Print exactly the lines that run from the line containing "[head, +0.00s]" to the line containing "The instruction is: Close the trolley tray", both included, and nothing else; pictures stay out.

----

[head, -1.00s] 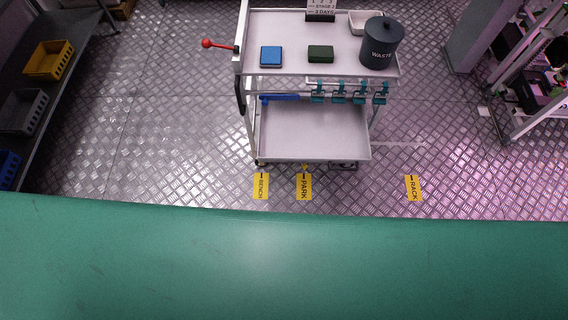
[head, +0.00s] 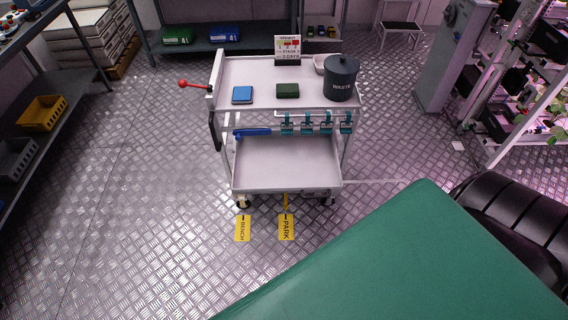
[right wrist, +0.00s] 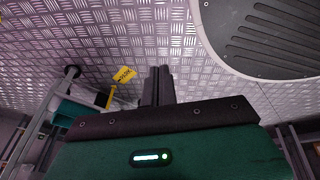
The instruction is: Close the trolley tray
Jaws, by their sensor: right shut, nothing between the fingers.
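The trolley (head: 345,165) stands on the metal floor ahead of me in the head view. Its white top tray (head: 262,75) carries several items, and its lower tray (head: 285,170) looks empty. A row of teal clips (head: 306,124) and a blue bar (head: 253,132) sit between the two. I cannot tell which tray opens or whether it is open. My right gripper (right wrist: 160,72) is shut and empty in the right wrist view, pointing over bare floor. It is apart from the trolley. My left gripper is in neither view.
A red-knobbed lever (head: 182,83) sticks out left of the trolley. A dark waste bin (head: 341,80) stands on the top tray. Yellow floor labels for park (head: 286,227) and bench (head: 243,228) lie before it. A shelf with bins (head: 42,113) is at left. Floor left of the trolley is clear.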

----

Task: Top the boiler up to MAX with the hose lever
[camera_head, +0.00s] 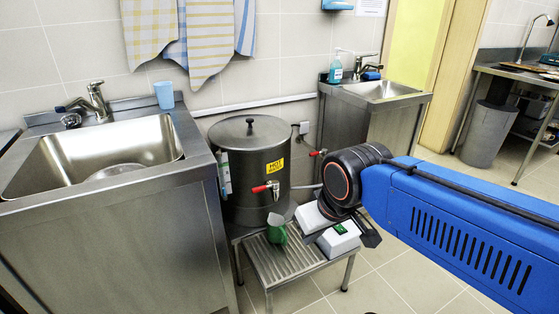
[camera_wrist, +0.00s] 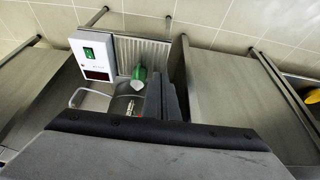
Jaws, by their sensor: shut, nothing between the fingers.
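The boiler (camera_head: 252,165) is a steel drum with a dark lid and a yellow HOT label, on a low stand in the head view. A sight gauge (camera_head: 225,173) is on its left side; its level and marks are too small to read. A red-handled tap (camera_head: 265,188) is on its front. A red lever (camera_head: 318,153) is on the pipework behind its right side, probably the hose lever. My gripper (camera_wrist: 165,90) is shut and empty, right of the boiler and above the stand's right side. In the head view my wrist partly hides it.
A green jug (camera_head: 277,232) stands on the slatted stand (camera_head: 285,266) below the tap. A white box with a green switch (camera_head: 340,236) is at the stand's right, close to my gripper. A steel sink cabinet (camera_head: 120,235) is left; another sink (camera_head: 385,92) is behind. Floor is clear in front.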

----

- Task solution
[head, +0.00s] 
[right wrist, +0.00s] 
The instruction is: Close the trolley tray

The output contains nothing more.